Provencal Vegetable Tart

A buttery puff pastry tart layered with caramelized onion, ribbons of zucchini, tomatoes, and herbs — easy enough for a weeknight, pretty enough for guests.

  • vegetarian
  • nut-free
  • contains-dairy
  • contains-eggs

Ingredients

  • all-butter puff pastry1 sheet (about 14 oz), thawed
  • yellow onions2 large, thinly sliced
  • zucchini1, thinly sliced
  • yellow squash1, thinly sliced
  • roma tomatoes2, thinly sliced
  • Dijon mustard2 tbsp
  • goat cheese4 oz, crumbled
  • fresh thyme2 tsp, leaves
  • extra-virgin olive oil3 tbsp
  • large egg1, beaten (for egg wash)

Steps

  1. Caramelize the onions.

    Cook in olive oil over medium-low with a pinch of salt, stirring often, until deeply golden and jammy, 25 minutes.
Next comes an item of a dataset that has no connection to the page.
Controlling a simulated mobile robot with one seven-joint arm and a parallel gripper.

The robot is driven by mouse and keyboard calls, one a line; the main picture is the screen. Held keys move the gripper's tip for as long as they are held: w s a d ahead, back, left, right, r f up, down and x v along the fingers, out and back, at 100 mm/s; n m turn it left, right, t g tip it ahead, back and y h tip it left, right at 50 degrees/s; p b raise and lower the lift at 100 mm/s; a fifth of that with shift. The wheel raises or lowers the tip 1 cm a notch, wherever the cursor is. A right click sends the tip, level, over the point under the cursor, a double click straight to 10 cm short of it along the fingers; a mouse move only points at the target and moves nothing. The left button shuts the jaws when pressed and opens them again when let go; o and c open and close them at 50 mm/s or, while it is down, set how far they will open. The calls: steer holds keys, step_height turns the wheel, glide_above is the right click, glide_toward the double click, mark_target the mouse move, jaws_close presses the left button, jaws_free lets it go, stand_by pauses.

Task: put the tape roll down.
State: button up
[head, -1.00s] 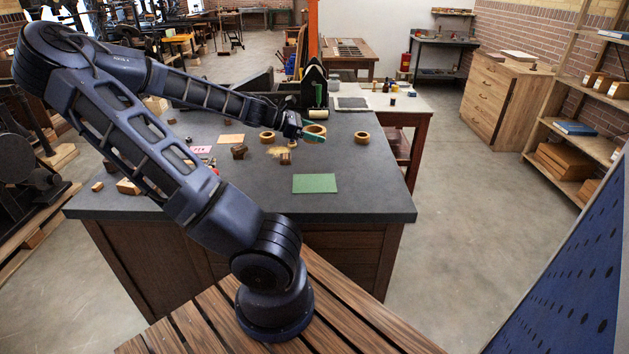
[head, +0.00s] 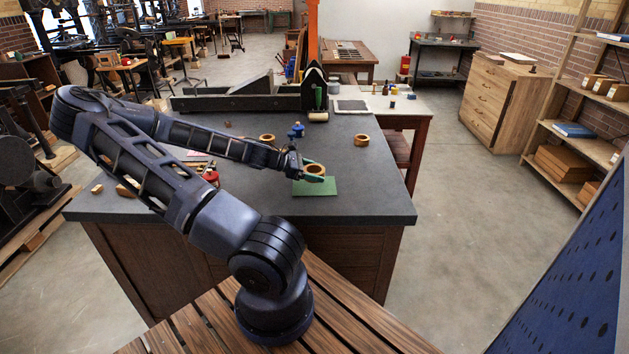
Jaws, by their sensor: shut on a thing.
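In the head view, a tan tape roll (head: 315,169) is at my gripper (head: 312,171), at the end of my arm over the grey worktop. My gripper is shut on the tape roll, with its green fingers at the roll's sides. The roll shows over the far part of a flat green sheet (head: 318,188) on the worktop. I cannot tell whether the roll touches the sheet or is a little above it.
Two similar tan rolls stand on the grey worktop (head: 370,205), one at the right (head: 361,140) and one farther back (head: 267,139). A blue-topped item (head: 297,130) stands behind my gripper. The worktop's right front is clear.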

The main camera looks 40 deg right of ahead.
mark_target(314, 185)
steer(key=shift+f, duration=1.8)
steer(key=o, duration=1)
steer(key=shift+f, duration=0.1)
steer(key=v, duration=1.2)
  2. Prepare the puff pastry.

    Heat oven to 400F (200C). Roll the puff pastry on parchment to a 10x14-inch rectangle. Score a 1/2-inch border without cutting through. Brush the border with egg wash.
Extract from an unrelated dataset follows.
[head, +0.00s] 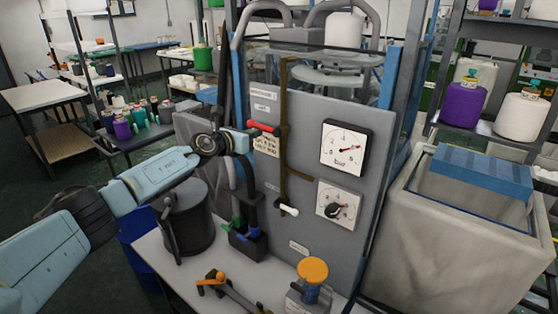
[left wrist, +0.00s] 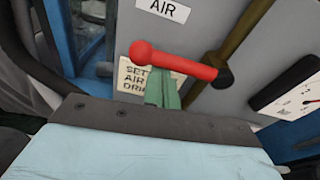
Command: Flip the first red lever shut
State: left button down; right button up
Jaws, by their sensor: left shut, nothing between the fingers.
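The red lever (head: 263,127) sits on the grey panel, on a vertical brass pipe. Its handle points left, roughly level, below an "AIR" label. In the left wrist view the red lever (left wrist: 178,62) runs from a round knob at left to a dark pivot at right. My left gripper (head: 254,133) is right at the lever's handle; its greenish fingers (left wrist: 163,88) are shut with nothing between them. Their tips end at the underside of the handle in the picture, and the handle hides part of them. I cannot tell whether they touch it. My right gripper is not in view.
A pressure gauge (head: 345,148) and a dial (head: 338,203) are on the panel at right. A white lever (head: 288,209) sits lower on the pipework.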

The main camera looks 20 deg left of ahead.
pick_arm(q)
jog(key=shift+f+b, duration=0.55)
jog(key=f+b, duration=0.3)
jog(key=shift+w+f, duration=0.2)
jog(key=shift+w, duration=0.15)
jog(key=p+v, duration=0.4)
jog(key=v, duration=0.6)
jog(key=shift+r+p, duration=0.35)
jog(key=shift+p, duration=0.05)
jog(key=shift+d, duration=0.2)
  3. Add Dijon, onions, and goat cheese.

    Spread the Dijon thinly inside the border. Top with caramelized onions, then crumbled goat cheese.

  4. Arrange vegetables and season.

    Lay zucchini, squash, and tomato slices in overlapping rows. Brush with olive oil and season with salt, pepper, and thyme.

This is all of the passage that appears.